I do what I can, a few students at a time; but, that’s not much, and it’s certainly not enough to make the difference we need. We can’t even forge a consensus about what’s needed.
So, it’s disheartening to perpetually advocate for technology’s place at the table when so many want you to stay in the server room and shut up. Yet, there are rewards. It’s fun when students ask thoughtful questions that demonstrate their interest in mastering the material (or at least passing the midterm).
I got some good questions from a student today and thought I’d share them, and my responses, to give you a sense of what we study in the first half of a semester. Some of my replies reference our Spring 2018 Workbook.
My student wrote:
- I generally understand RAID arrays, but I am having trouble distinguishing between the different types of RAID arrays.
- What is EXIF data?
- Can you explain the difference between application and system metadata, applying the conceptual definition to actual data?
1. I address the operation of RAID arrays at pp. 78-79 of the Workbook. The key takeaway should be that RAID configurations enable multiple hard drives to work together as an integrated storage system.
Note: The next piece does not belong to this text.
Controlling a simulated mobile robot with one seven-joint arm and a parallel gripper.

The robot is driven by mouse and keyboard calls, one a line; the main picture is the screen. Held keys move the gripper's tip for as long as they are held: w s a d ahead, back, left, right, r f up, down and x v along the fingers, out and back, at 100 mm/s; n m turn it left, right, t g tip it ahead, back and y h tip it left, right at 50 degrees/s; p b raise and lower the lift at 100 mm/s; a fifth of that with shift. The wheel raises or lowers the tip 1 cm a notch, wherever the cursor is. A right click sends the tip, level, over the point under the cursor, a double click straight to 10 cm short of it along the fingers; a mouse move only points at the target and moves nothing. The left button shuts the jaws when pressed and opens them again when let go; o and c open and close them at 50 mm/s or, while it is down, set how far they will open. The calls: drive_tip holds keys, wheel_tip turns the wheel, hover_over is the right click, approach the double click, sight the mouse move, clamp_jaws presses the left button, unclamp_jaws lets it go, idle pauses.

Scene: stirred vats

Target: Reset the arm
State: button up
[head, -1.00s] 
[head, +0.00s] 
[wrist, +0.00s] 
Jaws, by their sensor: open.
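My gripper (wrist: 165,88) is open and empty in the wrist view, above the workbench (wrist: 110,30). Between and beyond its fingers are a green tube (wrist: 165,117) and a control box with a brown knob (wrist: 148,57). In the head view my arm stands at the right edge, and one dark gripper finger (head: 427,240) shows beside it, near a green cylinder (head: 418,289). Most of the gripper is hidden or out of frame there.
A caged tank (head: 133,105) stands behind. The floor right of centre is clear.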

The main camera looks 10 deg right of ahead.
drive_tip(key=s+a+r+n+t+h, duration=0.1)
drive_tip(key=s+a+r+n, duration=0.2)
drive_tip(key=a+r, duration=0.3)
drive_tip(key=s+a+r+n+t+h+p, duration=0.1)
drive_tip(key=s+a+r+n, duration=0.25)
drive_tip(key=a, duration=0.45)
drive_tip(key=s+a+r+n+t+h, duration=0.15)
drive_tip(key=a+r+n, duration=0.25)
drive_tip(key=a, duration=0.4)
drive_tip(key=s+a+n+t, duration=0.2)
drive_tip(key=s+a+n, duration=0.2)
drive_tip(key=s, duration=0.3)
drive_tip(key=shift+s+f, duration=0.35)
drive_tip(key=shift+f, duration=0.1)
Mirroring data across more than one hard drive affords greater redundancy (because you have more than one copy of the data, each copy stored on a different physical device). Greater redundancy means greater protection against data loss stemming from drive failure. If one drive crashes, another has mirrored (completely copied) its contents. But, mirroring requires a lot of extra storage, thus greater cost without greater speed or capacity. A RAID 0 signifies “pure” drive mirroring = greatest safety. but least efficiency.
Striping spreads the work of storage across multiple drives called striped volumes, allowing data to be read and written more quickly by distributing slices (“stripes”) of data across multiple physical devices. It’s faster because the mechanical processes required to read and write data to a drive (rotating the platters and moving the read-write head) are the slowest part of the process. If you can do the slowest parts in tandem across multiple devices, you can move more data more quickly. But, increased efficiency comes at a cost of higher risk of failure. When you spread parts of data across multiple drives, any one drive failing can take down all of the data (since a data slice may be lost for many files). A RAID 1 signifies “pure” striping without redundancy = greatest efficiency with greatest risk of data loss from drive failure.
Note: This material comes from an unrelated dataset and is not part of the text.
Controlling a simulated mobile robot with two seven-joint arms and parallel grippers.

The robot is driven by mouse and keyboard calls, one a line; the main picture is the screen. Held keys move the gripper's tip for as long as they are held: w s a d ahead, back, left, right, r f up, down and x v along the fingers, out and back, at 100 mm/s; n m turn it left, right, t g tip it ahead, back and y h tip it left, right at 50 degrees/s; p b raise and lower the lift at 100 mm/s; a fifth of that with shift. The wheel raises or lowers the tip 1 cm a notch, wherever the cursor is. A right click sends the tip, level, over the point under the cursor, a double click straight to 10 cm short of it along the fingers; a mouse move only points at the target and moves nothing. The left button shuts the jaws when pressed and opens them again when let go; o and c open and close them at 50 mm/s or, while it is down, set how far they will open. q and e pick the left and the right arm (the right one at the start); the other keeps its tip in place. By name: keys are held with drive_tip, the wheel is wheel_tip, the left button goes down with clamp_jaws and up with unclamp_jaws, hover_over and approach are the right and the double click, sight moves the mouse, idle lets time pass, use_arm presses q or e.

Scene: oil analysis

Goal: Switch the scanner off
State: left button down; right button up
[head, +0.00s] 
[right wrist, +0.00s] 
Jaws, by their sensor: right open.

The different types of RAID arrays (denoted by different numbered RAID configurations) balance mirroring and striping to horesetrade efficiency for redundancy by employing a process called parity that dedicates some drive space to calculations that will allow for data reconstruction and a manageable level of risk of drive failure without immediate data loss. I discuss and illustrate RAID 5 parity in the Workbook at p. 78.
2. EXIF data (an acronym for EXchangeable Image File format) are metainformation, i.e., tags, embedded in rich media files like images and sound file formats. They carry information about myriad things, but you don’t see EXIF data in the image or hear it in the sounds. EXIF data resides in the file alongside the image or sound data. For example, digital photographs can carry dozens of embedded fields of EXIF data detailing information about the date and time the photo was taken, the camera, settings, exposure, lighting, even precise geolocation data. Photos taken with cell phones having GPS capabilities contain detailed information about where the photo was taken to a precision of about ten meters. We did a Workbook exercise extracting this data (exercise 13, p. 252).
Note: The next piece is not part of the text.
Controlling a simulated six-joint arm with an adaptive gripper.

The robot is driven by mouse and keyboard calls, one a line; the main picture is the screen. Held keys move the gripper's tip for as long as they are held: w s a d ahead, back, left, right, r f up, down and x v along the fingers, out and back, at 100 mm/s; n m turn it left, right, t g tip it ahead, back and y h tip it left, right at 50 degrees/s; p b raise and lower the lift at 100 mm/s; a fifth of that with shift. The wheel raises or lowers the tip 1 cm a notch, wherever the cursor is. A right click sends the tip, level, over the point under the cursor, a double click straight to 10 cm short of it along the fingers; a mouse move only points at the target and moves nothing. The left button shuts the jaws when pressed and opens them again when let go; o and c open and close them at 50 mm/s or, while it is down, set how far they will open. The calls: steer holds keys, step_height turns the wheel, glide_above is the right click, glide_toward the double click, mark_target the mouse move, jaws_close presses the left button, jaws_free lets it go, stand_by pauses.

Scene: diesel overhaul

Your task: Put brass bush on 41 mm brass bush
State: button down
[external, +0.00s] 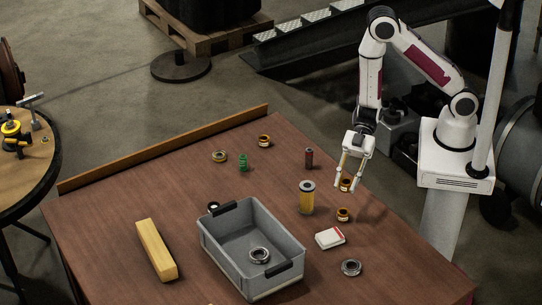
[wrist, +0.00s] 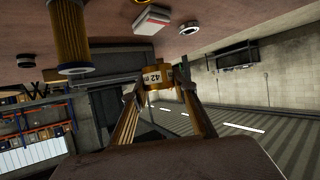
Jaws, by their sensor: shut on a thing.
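My gripper (external: 346,186) is shut on a brass bush (external: 346,184) over the right side of the table. In the wrist view the bush (wrist: 157,78) sits between the fingertips, with a white label showing upside down what looks like 42. Another brass bush (external: 343,215) with a dark band stands on the table, just below the held one in the external view.
A yellow filter (external: 307,197), a white-and-red box (external: 330,238) and a steel bearing (external: 351,268) stand near the gripper. A grey bin (external: 215,245) holds another bearing. A brown cylinder (external: 309,158), green spring (external: 243,162) and yellow bar (external: 157,250) are farther off.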

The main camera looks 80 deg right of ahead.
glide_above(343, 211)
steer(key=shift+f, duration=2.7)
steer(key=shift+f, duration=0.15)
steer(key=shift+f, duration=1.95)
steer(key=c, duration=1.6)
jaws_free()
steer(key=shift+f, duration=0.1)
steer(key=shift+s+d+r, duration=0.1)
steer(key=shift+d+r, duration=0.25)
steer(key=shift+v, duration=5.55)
3. Both application and system metadata are data describing other data (in the way that, e.g., the name assigned a file describes the file but is typically not stored inside the file). System metadata is information about files that is stored and tracked by the file system of the computer or device. System metadata is kept in tables (in Windows, in the Master File Table or MFT), separate from the files in much the same way as information about library books was once stored in paper card catalogues. It’s data about files stored apart from the files themselves, so it’s context, not content. By contrast, application metadata is data about the file stored inside the file (by the application, i.e., the software program that creates and uses the file). Copy a file and its application metadata moves with it. Hash a file and you hash its application metadata (NOT its system metadata). Application metadata is integral to the file and is content, not context.
So, which would EXIF data be? It’s application metadata, because it’s embedded within the files themselves and moves with the files when copied. I talk about the difference at pp. 210-211 of the Workbook and in many other places in your reading.
One way to know if metadata is application metadata is to e-mail the file to a different computer and see if the metadata goes along. The one exception we studied in our exercises is the file’s name. File names are system metadata, but they are the one item of system metadata that tend to be routinely handed off with the file, although not embedded within the file.
Application metadata examples: date printed and time edited metadata in MS Office documents. These move with the file because they’re inside the file.
System metadata examples: file name (you can change a file’s name without changing the file’s hash value–we did an exercise on this); hence, the name isn’t inside the file. Modified, accessed and created dates (MAC dates) are all system metadata values (with one rare exception applicable to MS Word files). You can prove this by mailing a file as an attachment to another computer. In Windows, the MAC dates will all change on the destination machine.